Почему бы на следующей неделе и нам не обсудить живое и неживое? Да нет, прямо завтра!
— Мы вчера записали в тетрадях одно очень важное слово: жизнь. Я попросила вас поразмыслить над серьезным вопросом: что такое живое и чем оно отличается от неживого. Готовы к обсуждению?
Готовы и рвутся в бой. Что там полагается по сценарию? Глазки, ушки? Умеет бегать?
— Я знаю! Живое — это в чем есть жизнь.
— Как это?
— Ну, то, что внутри, оно невидимое.
— И я знаю. Живое — это то, что может умереть.
Крутой вираж. Где же глазки?
— Стоп! Давайте-ка поиграем. Я буду называть разные слова, а вы просто отвечайте: живое — неживое. Начали! Стол.
— Неживой.
— Окно.
— Неживое.
— Цветок.
— Живой.
— Машина.
— Неживая.
— Дерево.
— Живое.
— Камень.
— Неживой.
— Пианино.
— Живое.
— Пианино?
Настойчиво и единогласно:
— Живое!
— Почему?
— Оно из дерева. А дерево живое.
— Но ведь и стол из дерева. Вы говорите, он неживой.
— В пианино музыка живет. А вы сами говорили — музыка живая.
— Тогда и магнитофон живой?
— Неживой. Он холодный.
Вот тебе и раз! И, главное, бьют в точку. Вообще про музыку как-то сложно возражать. Мне, по крайней мере. Попробуем с другой стороны.
— Хорошо, а земля?
— Неживая… Нет, живая! На ней вон сколько всего растет. Это же из нее растет!
— А вода?
— И вода живая. Она же поет. А все, что поет, живое. Музыка — живая.
— У живого есть душа.
— Но как же это определить? — я все еще пытаюсь вернуться к заданному сценарию.
— Так почувствовать можно!
Ах так?

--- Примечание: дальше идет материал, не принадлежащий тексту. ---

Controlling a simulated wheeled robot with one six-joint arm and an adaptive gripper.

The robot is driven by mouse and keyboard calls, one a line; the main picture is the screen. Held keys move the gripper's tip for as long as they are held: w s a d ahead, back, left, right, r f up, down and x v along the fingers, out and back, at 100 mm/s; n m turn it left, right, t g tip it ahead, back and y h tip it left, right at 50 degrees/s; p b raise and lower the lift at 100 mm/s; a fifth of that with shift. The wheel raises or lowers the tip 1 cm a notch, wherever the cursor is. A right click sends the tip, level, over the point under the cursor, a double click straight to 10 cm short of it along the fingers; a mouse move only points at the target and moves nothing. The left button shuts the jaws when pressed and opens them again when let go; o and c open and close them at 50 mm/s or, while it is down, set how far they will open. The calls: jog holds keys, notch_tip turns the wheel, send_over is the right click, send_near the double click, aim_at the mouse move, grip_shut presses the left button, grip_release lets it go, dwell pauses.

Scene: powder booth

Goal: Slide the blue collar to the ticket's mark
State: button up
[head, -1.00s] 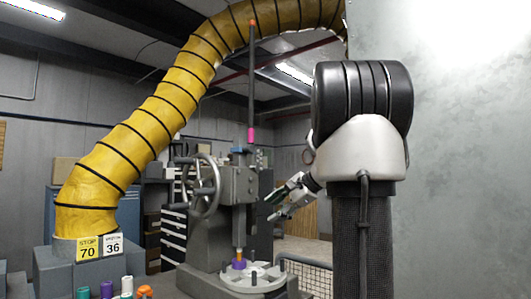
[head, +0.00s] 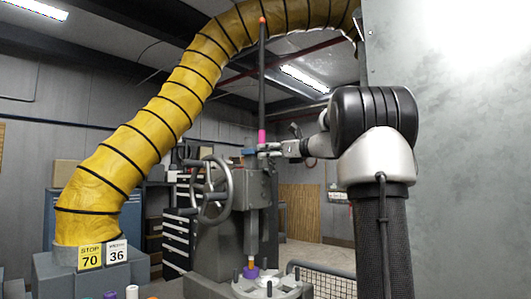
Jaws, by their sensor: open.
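The blue collar (head: 249,151) sits low on the upright dark rod (head: 262,80), just above the grey press head (head: 250,185) and below a pink band (head: 262,136). My gripper (head: 266,150) is level with the collar, its jaws open at the rod from the right. Whether the fingers touch the collar cannot be told. The yellow ticket (head: 90,256) reads STOP 70. A white ticket (head: 117,252) beside it reads 36, with a small blurred word above.
A spoked handwheel (head: 212,190) is on the press's left. A purple-and-orange piece (head: 251,269) stands on the round plate (head: 268,288) below. A yellow duct (head: 140,140) arches behind, and a pale panel (head: 450,150) fills the right side.

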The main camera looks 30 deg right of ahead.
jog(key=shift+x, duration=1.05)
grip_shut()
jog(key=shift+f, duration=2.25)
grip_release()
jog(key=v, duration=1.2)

Ну ладно!
— Тогда скажите, а кукла живая?
Без тени сомнения:
— Днем неживая, а ночью живая. Ночью все куклы оживают, потому что они похожи на людей.
Это что же такое? Следствие моей педагогической ереси? Всяких игр вроде «На свете все на все похоже»? Неужели — прощай, естественнонаучность? Но как же все-таки интересно!
— А кукла может умереть?
— Сломаться?
— Ну да, если какой-нибудь грубиян оторвет ей голову?
— Тогда она ночью точно не оживет!
— Да, хороший разговор! — говорит один очень умный и подводит вместо меня итог. — А вообще-то и камень может ожить… Если очень захочешь. Все может превращаться.
День окончен. Делаю выводы. Обнаруживаю, что я почти счастлива. «То, что поет, живое!» Кто осмелится с этим поспорить?